Most farms have built up good covers of grass, but farmers are also saying that cows are going through paddocks very quickly as dry matter is low.

Feeding a bit of silage or extra meal might help to settle cows, but remember the more supplement that is fed the higher the residual will be as cows know they don’t need to work as hard outside when they can get easier, tastier feed inside. Feeding 1-2kg of silage or extra meal is OK in the short term.

As soon as weather settles, the feed can be reduced again. Avoid grazing the really heavy covers during wet weather – skip into some lighter covers which will be easier to clean out and cows will be going over a larger area.

Use 12 hour breaks, multiple access points and back fence where necessary. Low dry matter pasture and high clover contents are high risk for bloat, so continue to be alert for the risks.


Confusion remains over what parts of the country are likely to remain at a maximum stocking rate of 250kg N/ha and what parts are going to drop down to 220kg N/ha from next January. Until the definitive map is published, farmers won’t know where they stand.

The Department of Agriculture says this will be known by the end of this month, but that gives just 12 weeks for farmers that are affected to take necessary action. As outlined here, there will be significant financial consequences for farmers that are affected.

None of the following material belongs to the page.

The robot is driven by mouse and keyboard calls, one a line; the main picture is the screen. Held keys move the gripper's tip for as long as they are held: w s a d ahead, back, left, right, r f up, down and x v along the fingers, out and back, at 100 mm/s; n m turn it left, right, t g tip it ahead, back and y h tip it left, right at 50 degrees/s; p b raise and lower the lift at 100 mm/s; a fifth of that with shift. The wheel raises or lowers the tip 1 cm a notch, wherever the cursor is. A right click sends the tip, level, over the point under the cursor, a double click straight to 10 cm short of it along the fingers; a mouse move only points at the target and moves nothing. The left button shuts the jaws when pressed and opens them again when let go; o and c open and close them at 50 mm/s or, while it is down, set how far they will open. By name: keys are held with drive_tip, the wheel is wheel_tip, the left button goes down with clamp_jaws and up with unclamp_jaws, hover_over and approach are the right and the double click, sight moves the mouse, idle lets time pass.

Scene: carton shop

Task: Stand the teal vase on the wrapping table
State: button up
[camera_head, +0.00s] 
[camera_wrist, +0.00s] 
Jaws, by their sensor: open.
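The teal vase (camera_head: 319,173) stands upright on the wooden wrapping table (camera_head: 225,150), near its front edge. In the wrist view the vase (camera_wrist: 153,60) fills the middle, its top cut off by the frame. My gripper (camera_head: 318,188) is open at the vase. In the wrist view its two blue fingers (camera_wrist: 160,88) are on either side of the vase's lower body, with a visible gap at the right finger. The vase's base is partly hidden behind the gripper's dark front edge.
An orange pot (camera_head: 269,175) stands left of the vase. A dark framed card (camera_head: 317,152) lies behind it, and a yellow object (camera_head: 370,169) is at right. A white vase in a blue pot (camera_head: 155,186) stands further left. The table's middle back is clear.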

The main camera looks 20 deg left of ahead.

Saying you can lease land to get over the problem is all well and good, but just because you want land, or need land doesn’t mean you will get it or at a price that makes sense.

Farmers that are slightly over 220kg N/ha may be able to get under this by tweaking cattle numbers, reducing the number of replacement heifers to only what is required, selling cull cows earlier, etc.

This is likely to have the least cost impact on the farm business, before either leasing land, contract rearing heifers or reducing cow numbers are considered.


Wet weather, wet farm roadways and long walks all add up to increased lameness. As we head into autumn, cows’ hooves are going to be thinner and more predisposed to injury.

If remedial work needs to be carried out on roadways to release water or improve the surface, this should be prioritised. Make sure concrete surfaces are stone free – cows walking on stones when on concrete is akin to walking on Lego barefoot. Treat lame cows early.

The trick is to take the weight off the injured claw by putting a shoe on the good claw. If lameness is an issue, schedule the hoof trimmer to come once a week or once a fortnight to treat recently lame cows.

Alternatively, learn how to pare a foot and get a good hoof crate. If the job is easy to do it is more likely that it will be done.